Can you explain the three models in your 'ensemble‘ model?
In the profiling graph, there is a noticeable delay between the CropSurfaceConverter and the NetworkPreprocessor stages. Both pre-processors show minimal usage of CUDA resources. Profiling from both Triton and DeepStream indicates that the total preprocessing time is comparable to the inference time, which appears to be limiting throughput.
Additionally, the time taken by CropSurfaceConverter fluctuates significantly from batch to batch (ranging from 3 ms to 15 ms), and this variability is also observed in the NetworkPreprocessor stage. While the NetworkPreprocessor wait time for the CropSurfaceConverter is relatively short (as previously shared), there is a consistent delay of around 23 ms before the NetworkPreprocessor begins after the CropSurfaceConverter completes. This gap suggests an opportunity for optimization to improve overall pipeline throughput.
the three models in ensemble are
Yolox Preprocess: Model: yolox_s_preprocess
Backend : Dali
Batch size: 32,
Input: “INPUT”, UINT8, [3,384,640]
output: “yolox_image”, FP16, [3,384,640] (normalize the image using mean and std values)
instance_group: 1 instance, GPU 0
The nvinferserver is just a Triton client.The CropSurfaceConverter and NetworkPreprocessor are all part of preprocess of nvinferserver, after the preprocess, the data will be sent to Triton server to do inferencing and waiting the response from the Triton server to get the inference output. All these things are done asynchronously by sharing buffers between nvinferserver and the Triton server. That is why you set “enable_cuda_buffer_sharing: true” in your configuration file. But the buffer pool size between the nvinferserver and the Triton server is limited. That means the Triton server inferencing latency(including GRPC latency) will impact the nvinferserver preprocessing latency. When all the buffers in the sharing buffer pool are hold in Triton server, there is no buffer available in nvinferserver, nvinferserver needs to wait untill there is buffer be returned back to the pool.
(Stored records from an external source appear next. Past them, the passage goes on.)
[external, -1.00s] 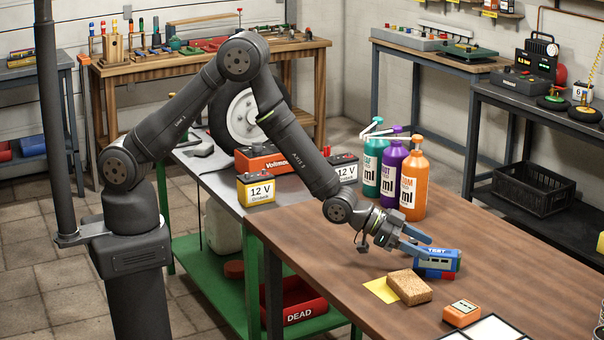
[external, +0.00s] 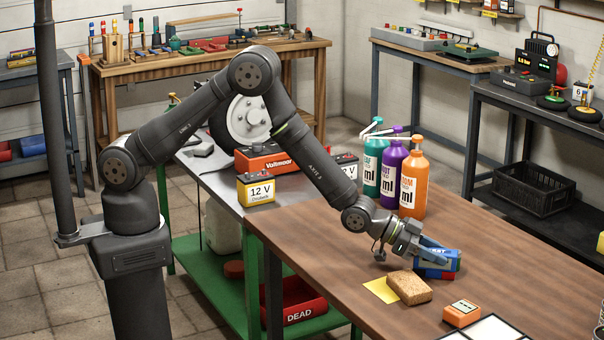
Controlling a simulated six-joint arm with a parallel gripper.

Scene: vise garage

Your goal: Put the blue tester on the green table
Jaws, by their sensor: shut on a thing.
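The blue tester (external: 448,266) is on the brown wooden table, by the sponge, with something red just under or in front of it. My gripper (external: 441,256) is shut on the blue tester, reaching it from the left. Its fingers hide part of the tester's top and face. I cannot tell whether the tester touches the table. The green table (external: 213,262), with a green frame, a lower shelf and a grey top, stands left of the brown table, behind its left edge.
A sponge (external: 409,287) and yellow note (external: 381,290) lie near my gripper. An orange meter (external: 461,314) is at the right front. Three bottles, one of them orange (external: 413,184), stand behind.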

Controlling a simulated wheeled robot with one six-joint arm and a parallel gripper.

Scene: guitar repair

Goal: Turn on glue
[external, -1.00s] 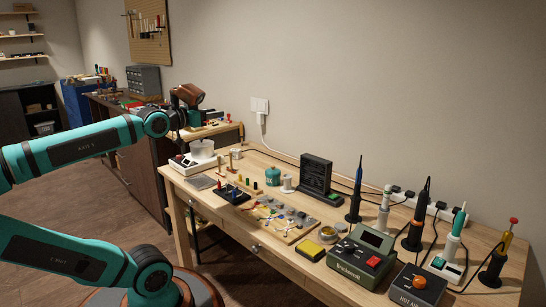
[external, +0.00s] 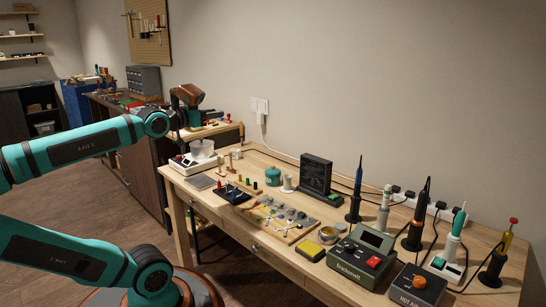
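A white heater-like unit (external: 180,166) with a pale pot (external: 202,149) on it stands at the far left end of the workbench. It looks like the glue pot, but no label can be read. Small dark and red controls show on its front, too small to tell their state. My gripper (external: 181,138) hangs just above the front left part of this unit, beside the pot. Its fingertips are small and dark, so I cannot tell whether they are open or touch the unit.
The workbench (external: 262,236) carries a parts mat (external: 285,222), a green soldering station (external: 361,258), a hot air unit (external: 418,285), a black upright device (external: 315,175) and several irons in stands. A power strip (external: 425,207) lies along the wall. A dark cabinet (external: 140,165) stands behind my arm.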

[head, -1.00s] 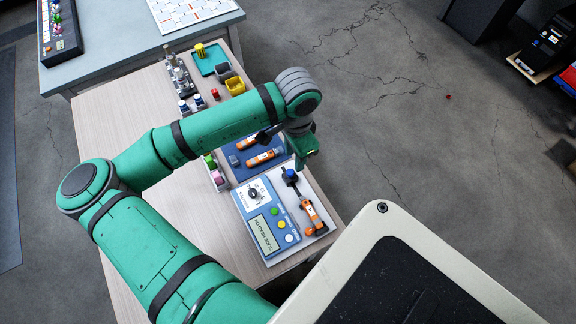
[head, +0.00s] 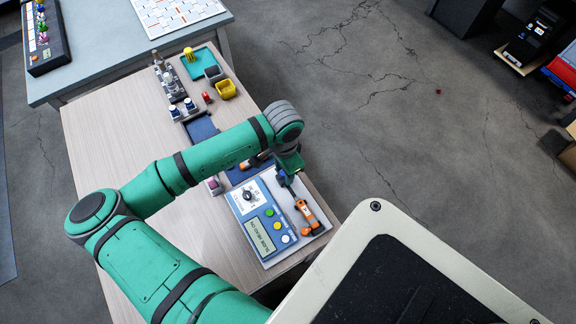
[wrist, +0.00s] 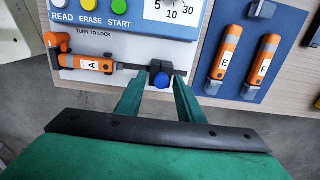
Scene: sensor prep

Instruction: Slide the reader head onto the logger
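The reader head is a small dark block with a blue knob (wrist: 161,80), on a dark rail at one end of the orange logger marked A (wrist: 92,64). Logger A lies along the front of the blue reader station (head: 262,222), on its white base. A gap of bare rail shows between logger and head. My gripper (wrist: 160,88) has its two green fingers apart, one on each side of the head; I see no clear contact. In the head view my gripper (head: 287,175) is low over the rail's far end and hides part of the head.
Two more orange loggers, E (wrist: 226,58) and F (wrist: 264,60), lie on a blue mat (wrist: 244,92) beside the station. A yellow bin (head: 226,90) and a teal tray (head: 200,60) stand farther back. Bare table lies left of my arm.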

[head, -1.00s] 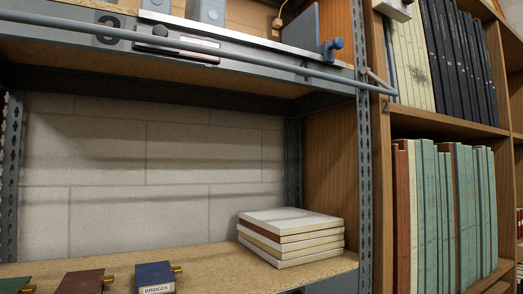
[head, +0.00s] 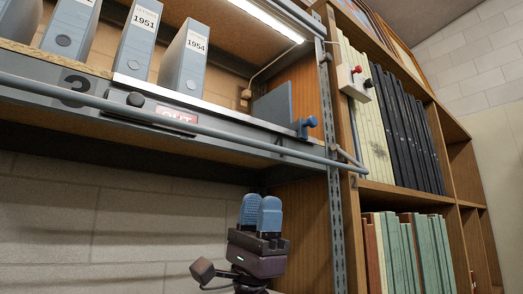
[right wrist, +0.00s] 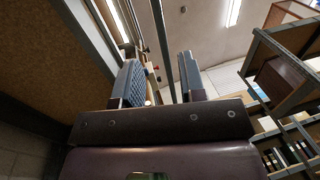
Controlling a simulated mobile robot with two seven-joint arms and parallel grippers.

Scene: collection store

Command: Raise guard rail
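The guard rail (head: 215,128) is a long grey-blue bar across the front of the upper shelf, its right end bent back near the grey upright. It sits low, in front of the shelf's edge. My right gripper (head: 257,198) points up below the rail's right half, apart from it, with blue finger pads and nothing between them. In the right wrist view my gripper (right wrist: 161,80) has its fingers apart, and a bar that looks like the rail (right wrist: 163,45) runs beyond the gap between them. My left gripper is not in view.
Grey box files (head: 186,58) marked 1951 and 1954 stand on the upper shelf. A switch box (head: 354,82) with a red knob is on the bookcase side. A grey upright (head: 335,215) stands right of my gripper.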

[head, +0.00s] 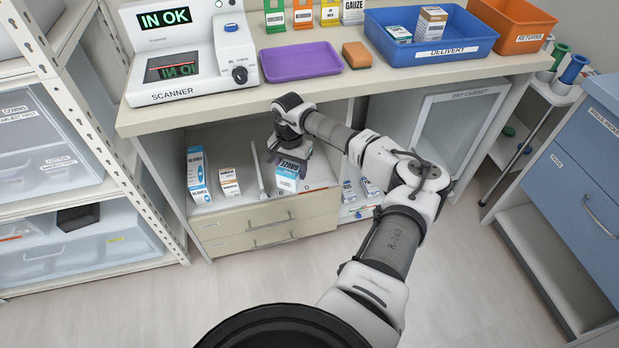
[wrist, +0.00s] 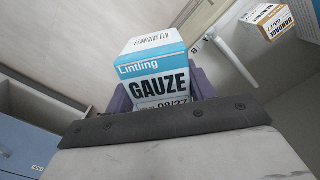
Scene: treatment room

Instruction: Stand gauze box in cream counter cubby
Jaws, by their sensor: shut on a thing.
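The gauze box (head: 287,178) is white and blue. In the wrist view its printed "GAUZE" face and barcode end show (wrist: 157,75). My gripper (head: 291,163) is shut on it, with purple fingers on both sides of the box in the wrist view (wrist: 160,92). The cream counter cubby (head: 235,140) is the open space above the cream drawers. In the head view the box is at the cubby's front opening, right of a thin upright divider (head: 258,170). I cannot tell whether its bottom touches the shelf.
A tall blue-and-white box (head: 197,175) and a bandage box (head: 230,184) stand left of the divider; the bandage box also shows in the wrist view (wrist: 267,20). Small boxes (head: 370,188) are low on the right, near the dry cabinet (head: 455,125). The countertop (head: 200,110) overhangs the cubby.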

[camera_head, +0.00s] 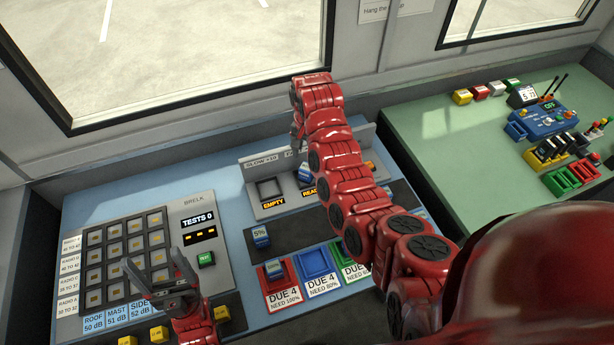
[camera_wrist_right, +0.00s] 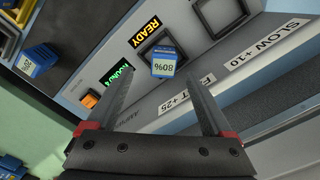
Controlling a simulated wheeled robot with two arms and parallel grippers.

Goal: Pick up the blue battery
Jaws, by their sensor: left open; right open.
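A blue battery (camera_wrist_right: 164,62) with a white label that seems to read 80% sits in the charger slot by the READY display. It also shows in the head view (camera_head: 304,173), partly hidden by my right arm. My right gripper (camera_wrist_right: 161,80) is open, with its fingertips on either side of that battery in the picture; whether they touch it I cannot tell. Another blue battery (camera_head: 261,236) marked 5% stands on the dark strip, and one (camera_head: 274,268) stands in the red tray (camera_head: 279,285). My left gripper (camera_head: 153,268) is open and empty above the button panel.
The charger (camera_head: 268,190) has an empty slot marked EMPTY. Blue (camera_head: 315,262) and green trays stand beside the red one. A button panel (camera_head: 128,255) fills the left. The green table (camera_head: 425,130) at right holds coloured blocks and a blue radio (camera_head: 542,120).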

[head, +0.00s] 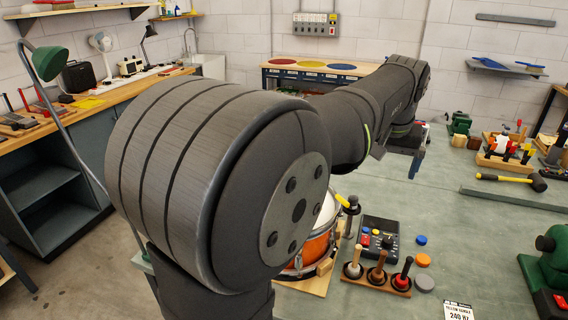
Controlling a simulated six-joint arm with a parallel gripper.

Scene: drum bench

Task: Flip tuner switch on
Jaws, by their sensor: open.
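The likely tuner is a dark box (379,238) with small coloured controls, lying on the green-grey bench top right of the orange drum (317,248). Which control is its switch, and its position, are too small to tell. My gripper (413,164) is above the bench, behind and to the right of the box, and apart from it. It points down and is open, with nothing visible between its fingers. My arm hides much of the drum.
A wooden rack with several upright handled tools (377,278) stands just in front of the box. Coloured discs (422,261) lie to its right. A yellow-handled mallet (510,180) lies further right.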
From your nsight data, in the beggining, the NetworkPreprocessor happens right after CropSurfaceConverter because the NetworkPreprocessor can get output buffer from the buffer pool.
But after two batches, the NetworkPreprocessor can only start after “InferComplete", that is because there are only 2 buffers in the buffer pool, the 3rd buffer is only available after the Triton server to release the buffer back to the pool.
So the delay is decided by the Triton server inferencing speed. It is OK to see delay between CropSurfaceConverter and NetworkPreprocessor becuase the Triton server inferencing delay is much more longer than preprocessing, the preprocessing of the next batches happens synchronously with the Triton server inferencing of the previous batches.
The root cause is your ensemble pipeline’s performance is not good enough.
Thanks for your reply. Are you talking about output_buffer_pool_size in inference config. We didn’t observed any change by setting output_buffer_pool_size to 6 or 12. perf_analyzer -m ensemble_yolox_s -i grpc --percentile 95 --async --streaming --shared-memory cuda --concurrency-range 1:4:1 -b 32 -v gives 35% more throughput compared to Deepstream pipeline.
Initially, inference was running in parallel for 5 batches, but later it was only running for 4 batches in parallel. Which configuration setting is responsible for controlling this behavior?
The root cause is your ensemble pipeline’s performance is not good enough. It is no use to changing output_buffer_pool_size. I just want to explain why the delay between " CropSurfaceConverter and NetworkPreprocessor changes since batch 3. No matter what the output_buffer_pool_size value is, the delay will appear after the buffers in pool are all ocuppied by the Triton server side.
What is your input to DeepStream pipeline? Local video file, live stream or others?
The input is local video file. For the ensemble model the throughput was more when we calculated using perf_analyzer. We also observed more throughput when input file was resized. I think preprocess has some impact on throughput. How to increase throughput?
The root cause is your ensemble pipeline’s performance is not good enough. It is no use to changing output_buffer_pool_size. I just want to explain why the delay between " CropSurfaceConverter and NetworkPreprocessor changes since batch 3. No matter what the output_buffer_pool_size value is, the delay will appear after the buffers in pool are all ocuppied by the Triton server side.
Can you try to set “buffer-pool-size” property of nvstreammux to 10 and set the “num-extra-surfaces” property of nvv4l2decoder to 6 in your pipeline?
We are already testing throughput with "sync" set to False . Replacing appsink with fakesink only resulted in a minor increase—throughput improved by just 5 inferences per second for a pipeline with 32 sources(files).